**EXERCISE PROMPT:**
Omit the pictures, then write out every entry exactly as it reads.

Records from a data source
▽

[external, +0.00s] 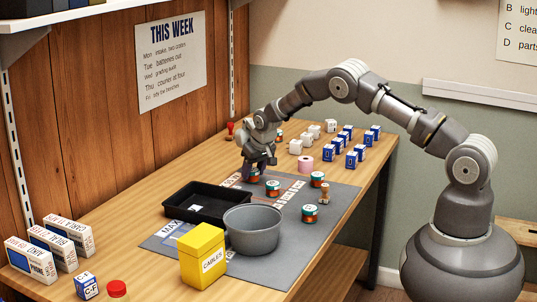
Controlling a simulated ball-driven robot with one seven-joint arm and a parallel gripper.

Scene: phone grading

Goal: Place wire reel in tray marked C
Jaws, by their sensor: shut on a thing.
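My gripper (258,166) points down over the far part of the grey mat (345,200). It is shut on a wire reel (254,176), copper with a green top, at or just above the mat; I cannot tell if it touches. Similar reels stand on the mat: one just right of the gripper (273,188), one farther right (317,179), one nearer (309,214). A black tray (180,211) lies at the left of the mat with a small white label inside. I cannot read a C on it.
A round grey tub (255,229) and a yellow CABLES box (203,254) stand in front. A small wooden stamp-like piece (324,196) and a pink roll (305,164) are on the right. Several blue and white boxes (352,157) stand behind. Phone boxes (68,236) line the left.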

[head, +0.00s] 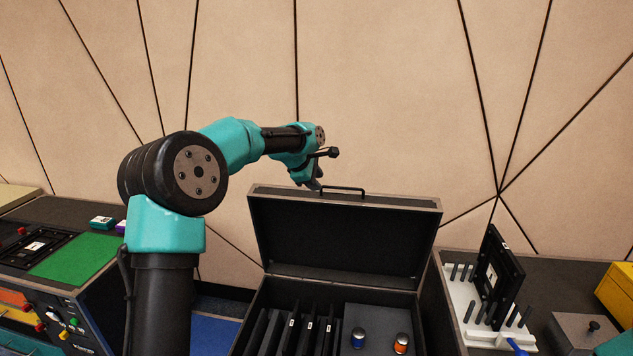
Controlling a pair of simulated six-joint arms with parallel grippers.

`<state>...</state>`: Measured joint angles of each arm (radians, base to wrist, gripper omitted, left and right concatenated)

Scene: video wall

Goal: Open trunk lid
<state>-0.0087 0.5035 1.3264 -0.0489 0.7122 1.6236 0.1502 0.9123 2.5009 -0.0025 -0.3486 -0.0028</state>
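A black trunk (325,294) with a metal-edged rim stands in the lower middle of the head view. Its lid (340,238) stands raised, close to upright, at the back. A dark handle (343,189) sits on the lid's top edge. My left gripper (316,184) is at the lid's top edge, just left of the handle. Its fingers point down and are small and partly hidden, so I cannot tell whether they are open or touch the lid. My right gripper is not in view.
At right, a white rack (459,297) holds a black panel (499,277). At left is a bench with a green mat (76,258).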

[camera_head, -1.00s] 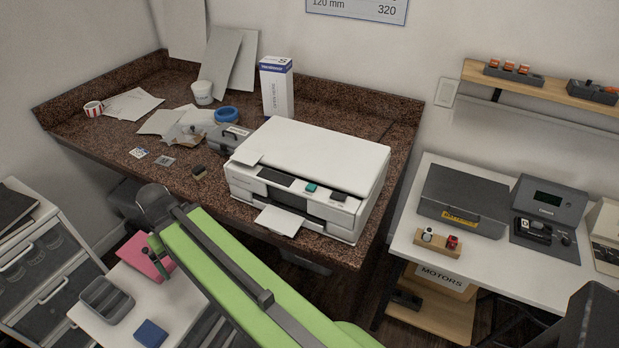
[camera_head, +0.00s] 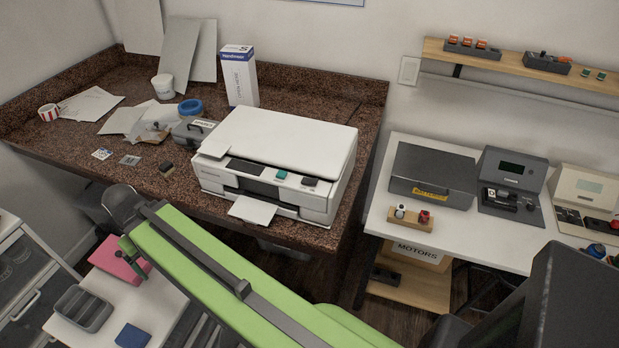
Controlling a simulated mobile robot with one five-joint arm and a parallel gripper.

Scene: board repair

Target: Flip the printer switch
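The white printer (camera_head: 287,142) stands on the brown speckled counter, with a sheet in its front tray. Its front panel has a dark display, a teal button (camera_head: 280,174) and a dark raised piece (camera_head: 310,181). I cannot tell which of these is the switch. My green arm crosses the lower middle, in front of and below the printer, with its dark joint at the left. Nothing of mine touches the printer.
The speckled counter (camera_head: 66,138) holds a tall box (camera_head: 239,78), blue tape (camera_head: 190,106), a grey case (camera_head: 193,131) and papers. A white table (camera_head: 457,225) with a dark case and devices stands at right. A white cart (camera_head: 165,309) is at lower left.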

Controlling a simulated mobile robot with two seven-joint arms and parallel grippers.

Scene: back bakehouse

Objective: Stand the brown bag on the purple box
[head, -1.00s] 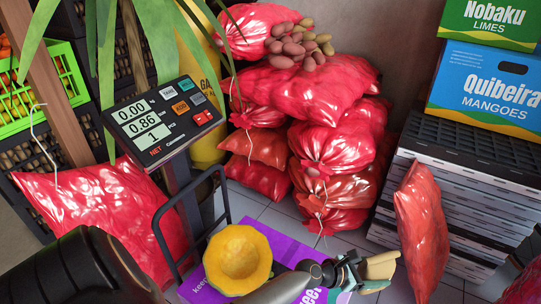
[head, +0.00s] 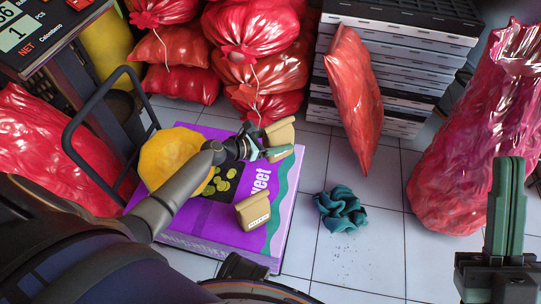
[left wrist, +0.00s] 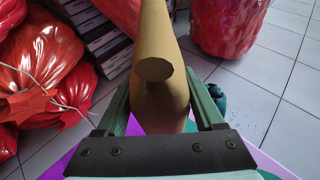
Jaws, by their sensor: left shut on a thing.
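The purple box (head: 205,238) lies on the floor, with white lettering and a teal edge. My left gripper (head: 270,147) is shut on a brown bag (head: 282,134) over the box's far right corner. The bag also fills the middle of the left wrist view (left wrist: 160,85), between the two green fingers. I cannot tell whether its base touches the box. A second, similar tan bag (head: 253,212) stands on the box's near right part. My right gripper (head: 505,205) is at the right, its green fingers together and nothing seen between them.
A teal crumpled cloth (head: 341,209) lies on the tiles to the right. Red sacks (head: 255,50) and stacked crates (head: 400,80) stand behind.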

△

**TASK ANSWER:**
[external, +0.00s] 
Controlling a simulated ball-driven robot with one seven-joint arm and a parallel gripper.

Scene: phone grading

Goal: Place wire reel in tray marked C
Jaws, by their sensor: shut on a thing.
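My gripper (258,166) points down over the far part of the grey mat (345,200). It is shut on a wire reel (254,176), copper with a green top, at or just above the mat; I cannot tell if it touches. Similar reels stand on the mat: one just right of the gripper (273,188), one farther right (317,179), one nearer (309,214). A black tray (180,211) lies at the left of the mat with a small white label inside. I cannot read a C on it.
A round grey tub (255,229) and a yellow CABLES box (203,254) stand in front. A small wooden stamp-like piece (324,196) and a pink roll (305,164) are on the right. Several blue and white boxes (352,157) stand behind. Phone boxes (68,236) line the left.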

[head, +0.00s] 
Controlling a pair of simulated six-joint arms with parallel grippers.

`<state>...</state>`: Measured joint angles of each arm (radians, base to wrist, gripper omitted, left and right concatenated)

Scene: video wall

Goal: Open trunk lid
<state>-0.0087 0.5035 1.3264 -0.0489 0.7122 1.6236 0.1502 0.9123 2.5009 -0.0025 -0.3486 -0.0028</state>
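A black trunk (325,294) with a metal-edged rim stands in the lower middle of the head view. Its lid (340,238) stands raised, close to upright, at the back. A dark handle (343,189) sits on the lid's top edge. My left gripper (316,184) is at the lid's top edge, just left of the handle. Its fingers point down and are small and partly hidden, so I cannot tell whether they are open or touch the lid. My right gripper is not in view.
At right, a white rack (459,297) holds a black panel (499,277). At left is a bench with a green mat (76,258).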

[camera_head, -1.00s] 
[camera_head, +0.00s] 
Controlling a simulated mobile robot with one five-joint arm and a parallel gripper.

Scene: board repair

Target: Flip the printer switch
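The white printer (camera_head: 287,142) stands on the brown speckled counter, with a sheet in its front tray. Its front panel has a dark display, a teal button (camera_head: 280,174) and a dark raised piece (camera_head: 310,181). I cannot tell which of these is the switch. My green arm crosses the lower middle, in front of and below the printer, with its dark joint at the left. Nothing of mine touches the printer.
The speckled counter (camera_head: 66,138) holds a tall box (camera_head: 239,78), blue tape (camera_head: 190,106), a grey case (camera_head: 193,131) and papers. A white table (camera_head: 457,225) with a dark case and devices stands at right. A white cart (camera_head: 165,309) is at lower left.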

Controlling a simulated mobile robot with two seven-joint arms and parallel grippers.

Scene: back bakehouse

Objective: Stand the brown bag on the purple box
[head, -1.00s] 
[head, +0.00s] 
[left wrist, +0.00s] 
Jaws, by their sensor: left shut on a thing.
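The purple box (head: 205,238) lies on the floor, with white lettering and a teal edge. My left gripper (head: 270,147) is shut on a brown bag (head: 282,134) over the box's far right corner. The bag also fills the middle of the left wrist view (left wrist: 160,85), between the two green fingers. I cannot tell whether its base touches the box. A second, similar tan bag (head: 253,212) stands on the box's near right part. My right gripper (head: 505,205) is at the right, its green fingers together and nothing seen between them.
A teal crumpled cloth (head: 341,209) lies on the tiles to the right. Red sacks (head: 255,50) and stacked crates (head: 400,80) stand behind.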

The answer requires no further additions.